Alon Bar-Shany Matset standında sorularımızı yanıtladı.
Indigo 20000 Türkiye’deki ikinci kurulum, aynı zamanda dünyada da 200. kurulum olacak. Bu çerçevede hem Indigo 20000 hem de genel olarak İndigo satışlarını nasıl değerlendiriyorsunuz?

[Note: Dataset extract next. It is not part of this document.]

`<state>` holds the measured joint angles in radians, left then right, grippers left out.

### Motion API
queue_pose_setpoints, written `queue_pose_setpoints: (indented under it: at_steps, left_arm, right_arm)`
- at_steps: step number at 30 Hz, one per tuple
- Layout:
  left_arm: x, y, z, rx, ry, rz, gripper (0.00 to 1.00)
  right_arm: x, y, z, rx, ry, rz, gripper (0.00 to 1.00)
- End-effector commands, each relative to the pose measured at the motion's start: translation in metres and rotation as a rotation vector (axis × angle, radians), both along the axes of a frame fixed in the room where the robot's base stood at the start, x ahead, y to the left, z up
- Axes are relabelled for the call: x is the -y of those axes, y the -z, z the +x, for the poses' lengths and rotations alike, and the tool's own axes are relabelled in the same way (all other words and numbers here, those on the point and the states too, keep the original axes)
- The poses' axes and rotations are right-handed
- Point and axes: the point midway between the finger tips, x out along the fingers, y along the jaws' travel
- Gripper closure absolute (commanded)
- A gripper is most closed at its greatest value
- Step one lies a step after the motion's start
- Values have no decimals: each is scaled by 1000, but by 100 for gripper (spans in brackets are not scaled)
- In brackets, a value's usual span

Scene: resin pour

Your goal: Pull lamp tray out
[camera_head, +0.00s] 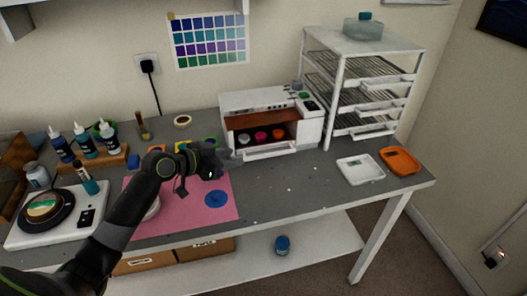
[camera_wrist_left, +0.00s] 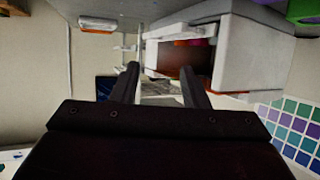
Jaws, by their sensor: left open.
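The white curing lamp (camera_head: 312,129) stands at the back of the table with a brown-orange front panel. Its tray (camera_head: 270,153) shows as a white front edge low on the lamp, under small round coloured pieces (camera_head: 260,136). My left gripper (camera_head: 228,160) is open and empty, just left of the tray's front edge. In the left wrist view the gripper's two fingers (camera_wrist_left: 160,78) are apart, and the lamp (camera_wrist_left: 240,50) shows sideways beyond them. I cannot tell whether the fingers touch the tray. My right gripper is not in view.
A pink mat (camera_head: 220,207) lies below my left arm. A white rack (camera_head: 335,90) stands right of the lamp. A white dish (camera_head: 360,170) and an orange dish (camera_head: 400,161) lie near the table's right end. Bottles (camera_head: 84,143) and a scale (camera_head: 65,228) are at left.

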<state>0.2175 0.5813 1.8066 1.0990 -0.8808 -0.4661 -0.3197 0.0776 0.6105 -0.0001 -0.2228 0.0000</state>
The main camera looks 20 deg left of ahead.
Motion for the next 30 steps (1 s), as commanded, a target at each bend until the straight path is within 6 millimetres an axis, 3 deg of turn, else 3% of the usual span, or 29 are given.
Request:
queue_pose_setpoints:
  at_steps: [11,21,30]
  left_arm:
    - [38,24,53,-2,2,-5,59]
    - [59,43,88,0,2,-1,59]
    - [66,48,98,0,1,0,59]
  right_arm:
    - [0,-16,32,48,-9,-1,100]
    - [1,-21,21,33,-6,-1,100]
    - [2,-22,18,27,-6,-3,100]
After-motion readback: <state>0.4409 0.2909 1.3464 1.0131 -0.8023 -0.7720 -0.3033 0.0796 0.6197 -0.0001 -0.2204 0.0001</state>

Bunların hepsi farklı bir segment, hepsine farklı bakmak lazım. Hepsinin karakteristik farklı özellikleri var. Esnek ambalaj bir anlamda bizim için yeni sayılır. Indigo 20000’in 200. kurulumundan dolayı çok gururluyuz ama tabii ki bu bizim için yeterli değil. Bu fuarda sergilediğimiz ve ardından kurulumu yapılacak olan bu Indigo 20000’in bizim için bir dönüm noktası olduğunu düşünüyorum. Bu makineyi kullanacak olan firmaya biz de destek olarak pazarda neler yapılabileceğini göstereceğiz. Türkiye’de ambalaj sektörü ihracat potansiyeli ile birlikte çok hızlı bir şekilde gelişiyor. Eminim ki bu yatırımla birlikte Türkiye’de ambalaj sektörü daha hızlı bir şekilde ilerleyecek.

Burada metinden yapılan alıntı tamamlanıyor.